What the latest jobs data is (and isn't) telling us
A disappointing curtain-raiser jobs report
New figures from Stats NZ show New Zealand had 27,850 fewer filled jobs in June 2025 than a year earlier, with construction accounting for nearly half that drop. Yet on a monthly basis, jobs rose slightly – a 0.1% increase – though economists warn the figures, drawn from IRD payroll data, are often revised down. Known as the Monthly Employment Indicators (MEI), this dataset gives a useful early signal about labour market trends but is less comprehensive than the official unemployment rate, due out next week. That figure currently sits at 5.1%, up from 4.0% at the start of 2024.

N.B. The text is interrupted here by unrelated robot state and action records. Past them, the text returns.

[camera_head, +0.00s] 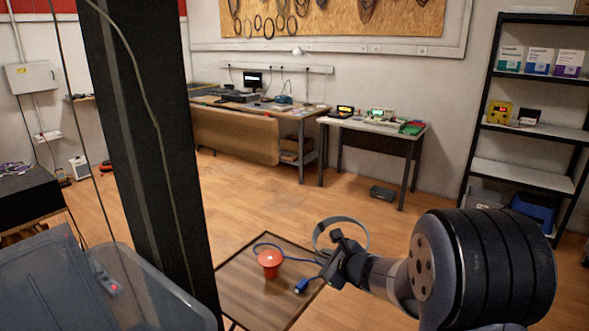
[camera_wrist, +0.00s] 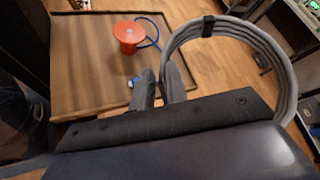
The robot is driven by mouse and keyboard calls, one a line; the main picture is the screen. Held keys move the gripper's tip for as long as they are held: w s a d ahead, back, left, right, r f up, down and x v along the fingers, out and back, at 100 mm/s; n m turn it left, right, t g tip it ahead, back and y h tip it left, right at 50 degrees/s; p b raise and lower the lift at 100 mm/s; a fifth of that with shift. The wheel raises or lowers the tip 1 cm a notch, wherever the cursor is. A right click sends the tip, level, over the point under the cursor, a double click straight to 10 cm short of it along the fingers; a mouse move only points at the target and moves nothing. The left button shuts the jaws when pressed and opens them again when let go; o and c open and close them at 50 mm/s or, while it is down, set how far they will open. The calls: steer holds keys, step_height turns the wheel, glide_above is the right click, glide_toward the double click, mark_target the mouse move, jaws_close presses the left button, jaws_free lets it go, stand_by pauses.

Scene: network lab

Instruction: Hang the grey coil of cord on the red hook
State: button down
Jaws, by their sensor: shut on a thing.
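The grey coil of cord (camera_head: 366,236) is a ring that stands up at my gripper (camera_head: 335,264) in the head view. In the wrist view the coil (camera_wrist: 277,58) arches to the right of the fingers, with a dark tie near its top. My gripper (camera_wrist: 159,84) is shut on the coil, its fingers a small gap apart; the grip point itself is partly hidden. I cannot make out a red hook in either view.
An orange-red round object (camera_head: 269,262) with a blue cable and blue plug (camera_head: 301,287) is on the table. A dark post (camera_head: 150,150) rises at left. A workbench (camera_head: 235,135), a side table (camera_head: 370,133) and shelves (camera_head: 525,175) line the back. The floor between is open.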

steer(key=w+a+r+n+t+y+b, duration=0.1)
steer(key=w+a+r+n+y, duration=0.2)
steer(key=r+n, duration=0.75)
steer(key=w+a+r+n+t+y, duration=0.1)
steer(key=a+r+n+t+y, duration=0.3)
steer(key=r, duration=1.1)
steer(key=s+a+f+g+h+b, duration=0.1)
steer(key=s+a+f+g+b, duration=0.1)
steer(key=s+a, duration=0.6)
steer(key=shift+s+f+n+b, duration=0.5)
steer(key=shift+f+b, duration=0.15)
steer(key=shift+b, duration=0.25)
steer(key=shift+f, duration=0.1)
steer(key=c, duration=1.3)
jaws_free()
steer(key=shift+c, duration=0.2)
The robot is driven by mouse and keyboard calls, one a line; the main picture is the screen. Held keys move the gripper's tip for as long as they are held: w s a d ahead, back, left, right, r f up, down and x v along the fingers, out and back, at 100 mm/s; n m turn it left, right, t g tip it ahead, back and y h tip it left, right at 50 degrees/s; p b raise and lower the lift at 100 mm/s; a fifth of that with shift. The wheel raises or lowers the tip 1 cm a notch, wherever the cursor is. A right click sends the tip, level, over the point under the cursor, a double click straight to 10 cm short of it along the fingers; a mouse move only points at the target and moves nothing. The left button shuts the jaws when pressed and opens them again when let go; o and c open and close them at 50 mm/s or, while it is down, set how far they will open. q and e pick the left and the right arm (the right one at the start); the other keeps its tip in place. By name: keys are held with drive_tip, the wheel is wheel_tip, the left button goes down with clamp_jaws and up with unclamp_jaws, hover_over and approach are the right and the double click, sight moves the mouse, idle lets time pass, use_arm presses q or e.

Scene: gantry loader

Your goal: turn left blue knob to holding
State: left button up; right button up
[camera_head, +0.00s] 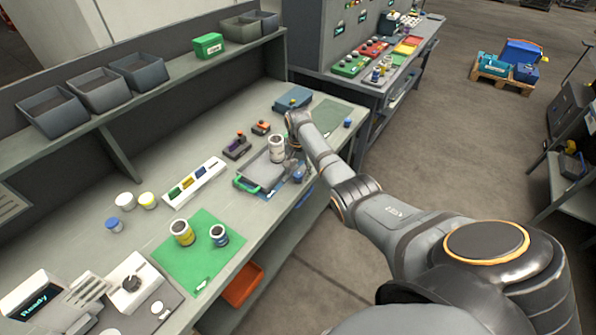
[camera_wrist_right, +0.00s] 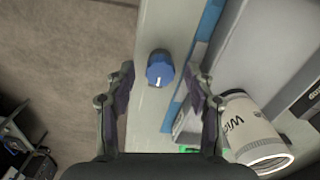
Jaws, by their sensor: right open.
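The left blue knob (camera_head: 299,174) sits on the front edge of the workbench, beside the grey tray. In the right wrist view the blue knob (camera_wrist_right: 160,66) shows from above, with a white pointer mark toward the bottom of the picture. My right gripper (camera_head: 293,162) is above the bench edge by the knob. In its wrist view the right gripper (camera_wrist_right: 162,88) is open and empty, one finger on each side of the knob, with gaps on both sides. Any label around the knob is unreadable. My left gripper is not in view.
A white canister (camera_head: 276,148) stands on the grey tray (camera_head: 247,172), close to the gripper's right finger in the wrist view. Another blue knob (camera_head: 347,122) is farther right on the bench edge. A green mat (camera_head: 190,262) holds two cans. Floor is open right of the bench.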

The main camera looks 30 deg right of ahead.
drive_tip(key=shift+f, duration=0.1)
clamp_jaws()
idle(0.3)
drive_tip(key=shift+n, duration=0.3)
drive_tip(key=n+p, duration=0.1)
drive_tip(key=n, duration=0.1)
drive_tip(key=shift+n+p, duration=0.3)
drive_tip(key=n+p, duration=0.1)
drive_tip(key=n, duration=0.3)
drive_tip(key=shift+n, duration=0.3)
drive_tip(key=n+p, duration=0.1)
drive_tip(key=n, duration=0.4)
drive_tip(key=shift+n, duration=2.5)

Despite the technicalities, the trend is clear: job growth is stalling, especially outside the booming primary sector. David Hargreaves at Interest.co.nz says the Reserve Bank's already-muted optimism for employment growth may have been misplaced. 'The RBNZ has forecast the unemployment number will rise to 5.2%. It's looking possible we may in fact see 5.3%.'
Underemployment hides in plain sight
If the stats are merely average, why does the job market feel so bleak? Writing in the Herald (Premium paywalled), Liam Dann points to types of jobseekers who often aren't captured in the figures: New Zealanders opting out of the labour force altogether by leaving for Australia, people giving up and returning to study, and those who are underemployed.

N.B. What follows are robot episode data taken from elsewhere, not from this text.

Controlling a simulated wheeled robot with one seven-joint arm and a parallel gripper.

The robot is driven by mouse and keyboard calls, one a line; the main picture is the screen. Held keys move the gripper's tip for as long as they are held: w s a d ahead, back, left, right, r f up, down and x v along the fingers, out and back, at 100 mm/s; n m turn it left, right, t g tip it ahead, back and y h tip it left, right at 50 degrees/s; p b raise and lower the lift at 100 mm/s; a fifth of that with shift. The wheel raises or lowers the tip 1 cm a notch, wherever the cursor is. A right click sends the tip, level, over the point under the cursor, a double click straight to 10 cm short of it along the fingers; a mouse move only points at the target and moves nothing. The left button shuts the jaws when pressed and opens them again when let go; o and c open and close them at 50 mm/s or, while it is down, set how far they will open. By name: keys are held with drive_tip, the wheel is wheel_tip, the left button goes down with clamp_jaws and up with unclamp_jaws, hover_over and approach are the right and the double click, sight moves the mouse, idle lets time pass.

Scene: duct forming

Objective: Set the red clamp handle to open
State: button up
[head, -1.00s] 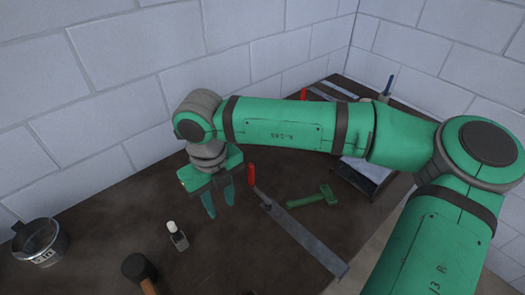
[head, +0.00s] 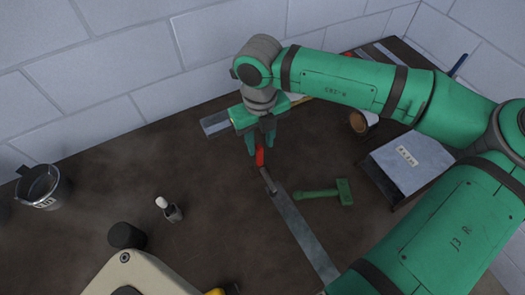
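The red clamp handle (head: 260,157) shows near the middle of the head view, joined by a small metal pivot (head: 268,182) to the far end of a long grey metal bar (head: 302,232). My gripper (head: 261,148) points down over the handle. Its two green fingers are apart, one on each side of the red handle. I cannot tell whether either finger touches it. The top of the handle is partly hidden by the gripper. A second red piece (head: 346,54) shows behind my arm at the back, mostly hidden.
A green hammer (head: 325,191) lies right of the bar, with a grey box (head: 412,158) beyond. A small bottle (head: 170,210), a metal cup (head: 40,187) and a black mallet head (head: 126,235) stand left. A beige object (head: 150,277) is in front. A wall closes the back.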

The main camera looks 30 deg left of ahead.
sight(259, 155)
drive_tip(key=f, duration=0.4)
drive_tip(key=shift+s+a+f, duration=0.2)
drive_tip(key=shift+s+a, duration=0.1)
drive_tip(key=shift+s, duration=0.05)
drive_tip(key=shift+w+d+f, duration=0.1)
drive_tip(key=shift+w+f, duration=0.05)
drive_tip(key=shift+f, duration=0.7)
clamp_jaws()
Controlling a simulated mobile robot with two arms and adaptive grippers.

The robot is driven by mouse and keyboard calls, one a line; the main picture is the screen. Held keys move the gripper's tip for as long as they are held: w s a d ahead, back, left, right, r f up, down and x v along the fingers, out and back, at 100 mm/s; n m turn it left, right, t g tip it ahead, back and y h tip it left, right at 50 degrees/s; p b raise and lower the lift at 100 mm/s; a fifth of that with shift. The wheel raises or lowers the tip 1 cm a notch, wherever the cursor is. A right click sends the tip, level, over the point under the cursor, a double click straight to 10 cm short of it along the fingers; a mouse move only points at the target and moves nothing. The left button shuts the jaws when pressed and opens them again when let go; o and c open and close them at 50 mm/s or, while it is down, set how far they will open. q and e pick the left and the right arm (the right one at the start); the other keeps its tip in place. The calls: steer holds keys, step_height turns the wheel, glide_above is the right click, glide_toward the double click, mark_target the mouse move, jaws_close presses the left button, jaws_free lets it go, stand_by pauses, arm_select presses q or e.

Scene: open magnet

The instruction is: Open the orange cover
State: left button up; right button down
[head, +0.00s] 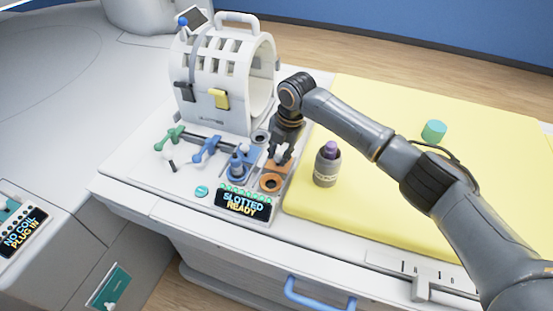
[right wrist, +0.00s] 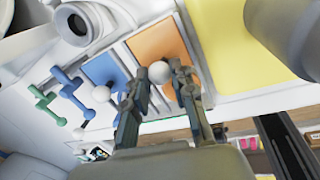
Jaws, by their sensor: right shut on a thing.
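My right gripper (head: 280,155) reaches down over the orange section at the right end of the white console. In the right wrist view the fingers (right wrist: 172,78) are closed around a white ball knob (right wrist: 159,72), beside the orange panel (right wrist: 157,42). In the head view the gripper hides most of this spot. An orange ring (head: 270,183) with a dark round opening shows just in front of the gripper. I cannot tell whether the orange cover is raised or how it joins the knob. My left gripper is not in view.
Green (head: 170,137) and blue (head: 206,149) levers stand to the left. A blue plug (head: 237,165) stands near the "SLOTTED READY" display (head: 243,202). A white slotted coil housing (head: 205,100) is behind. A purple-topped bottle (head: 327,168) and teal cylinder (head: 434,131) stand on the yellow pad (head: 480,125).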

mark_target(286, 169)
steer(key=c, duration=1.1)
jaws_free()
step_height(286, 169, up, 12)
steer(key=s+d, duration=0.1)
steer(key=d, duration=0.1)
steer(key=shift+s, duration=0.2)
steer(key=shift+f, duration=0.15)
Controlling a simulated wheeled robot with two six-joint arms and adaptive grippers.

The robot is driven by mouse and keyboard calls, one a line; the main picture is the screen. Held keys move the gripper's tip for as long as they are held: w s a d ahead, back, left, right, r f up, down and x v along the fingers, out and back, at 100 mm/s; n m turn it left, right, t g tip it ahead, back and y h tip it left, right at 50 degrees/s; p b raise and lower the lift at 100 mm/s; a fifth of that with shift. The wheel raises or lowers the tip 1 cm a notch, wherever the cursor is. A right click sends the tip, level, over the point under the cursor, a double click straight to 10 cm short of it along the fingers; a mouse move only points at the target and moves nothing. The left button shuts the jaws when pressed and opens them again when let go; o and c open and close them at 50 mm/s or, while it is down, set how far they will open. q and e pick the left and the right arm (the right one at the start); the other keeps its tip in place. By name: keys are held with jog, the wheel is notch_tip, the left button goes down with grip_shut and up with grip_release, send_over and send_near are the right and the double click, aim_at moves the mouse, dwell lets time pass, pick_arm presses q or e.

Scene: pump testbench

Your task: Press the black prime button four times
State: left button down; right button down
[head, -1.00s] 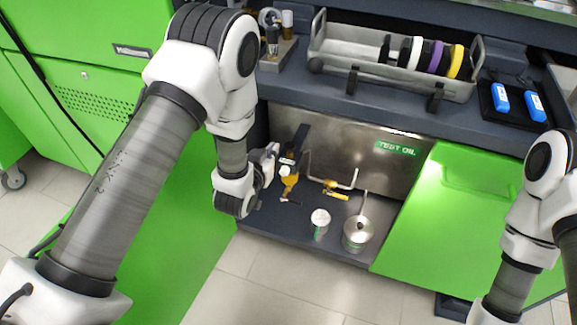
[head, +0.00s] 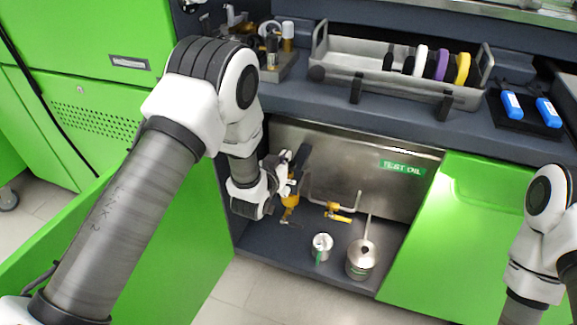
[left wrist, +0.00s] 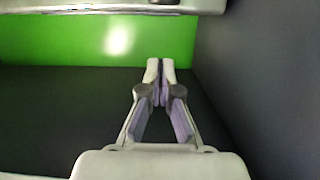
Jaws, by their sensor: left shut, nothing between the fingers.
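My left gripper (head: 289,178) is inside the open bay, beside a black upright part (head: 301,157) and a brass fitting (head: 290,201) at the bay's left side. In the left wrist view its two fingers (left wrist: 160,72) are together at the tips, with nothing between them. I cannot make out the black prime button in either view; the gripper and wrist cover part of that area. Whether the fingertips touch the black part cannot be told. My right arm shows at the right edge of the head view, with its gripper out of frame.
A steel panel with a green TEST OIL label (head: 403,168) backs the bay. A small can (head: 321,247) and an oil can with a spout (head: 361,260) stand on the bay floor. A brass valve with a yellow handle (head: 338,216) is nearby. A grey tray (head: 345,80) sits above.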

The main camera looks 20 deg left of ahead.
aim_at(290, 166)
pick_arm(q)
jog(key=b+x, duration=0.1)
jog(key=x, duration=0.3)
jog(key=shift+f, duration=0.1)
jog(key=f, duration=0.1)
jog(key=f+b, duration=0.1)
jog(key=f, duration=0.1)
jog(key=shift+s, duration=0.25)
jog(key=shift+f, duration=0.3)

While part-time roles are growing, that's often not by choice. As RNZ's Evie Richardson reports, an increasing number of people are cobbling together multiple part-time jobs, not out of preference but necessity. As CTU economist Craig Renney puts it: 'These are people who might well want to work full-time, can't find full-time work but will happily take any job just to keep an income coming into their household.'
Writing on his own blog, Renney explains a phenomenon called wage scarring – 'where people take any job to pay the bills, but it traps them in lower paid work which affects their earnings for a significant period of time'. MBIE found that 'New Zealand workers tend to bear more significant income and employment 'scars' than workers in other OECD countries'. Writes Renney: 'The high-level data suggests that we are likely setting up another round of wage scarring right now.'
Young, eager and locked out
No group is feeling the downturn more than young people. Nationwide, 16% of 15 to 24-year-olds are now unemployed, and there has been a 41% increase in Jobseeker Support claims for 18-24 year olds over the past two years.

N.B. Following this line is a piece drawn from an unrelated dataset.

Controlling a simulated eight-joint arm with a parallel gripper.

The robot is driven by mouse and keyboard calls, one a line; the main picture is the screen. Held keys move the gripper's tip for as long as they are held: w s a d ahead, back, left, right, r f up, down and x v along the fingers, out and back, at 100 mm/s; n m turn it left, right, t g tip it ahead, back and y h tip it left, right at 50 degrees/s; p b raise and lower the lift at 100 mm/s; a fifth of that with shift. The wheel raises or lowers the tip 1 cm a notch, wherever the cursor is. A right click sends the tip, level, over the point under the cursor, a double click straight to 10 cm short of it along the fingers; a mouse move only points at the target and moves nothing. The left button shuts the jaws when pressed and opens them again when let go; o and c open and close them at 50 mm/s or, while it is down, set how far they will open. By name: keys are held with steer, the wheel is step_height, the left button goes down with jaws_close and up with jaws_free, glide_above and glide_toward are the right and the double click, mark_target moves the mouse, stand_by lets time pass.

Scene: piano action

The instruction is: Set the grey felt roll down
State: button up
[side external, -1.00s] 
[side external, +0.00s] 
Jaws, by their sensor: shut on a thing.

'If you're a young person out there who can't find a job: it's not you, it's them,' Infometrics economist Brad Olsen tells The Press's Elsie Williams (paywalled). He says the problem is structural: fewer roles, more competition, and employers demanding experience young workers don't yet have. Olsen says it's not just about short-term fixes – the government must help young people gain the skills that industries actually need. Without that, a generation risks being left behind.
Fixing a system that fails both sides
Writing in The Spinoff this morning, Max Rashbrooke argues it's not just the job market that's broken – the welfare-to-work system is too. Drawing from a new report for the Institute for Democratic and Economic Analysis (Idea), a thinktank he co-founded, Rashbrooke outlines how Work and Income fails to serve either jobseekers or employers. Because beneficiaries aren't screened for job suitability, businesses waste time interviewing unfit candidates while jobseekers end up in roles wildly misaligned with their skills.
As Rashbrooke notes, up to half of the workforce may be in roles that don't match their capabilities, a drag on productivity and morale alike. His solutions include tailored job plans based on a deep understanding of each jobseeker's background and a major uplift in investment in vocational education and mid-career retraining. In a market where work is harder to find, he says, the system should be doing far more to help people make the most of their potential – not less.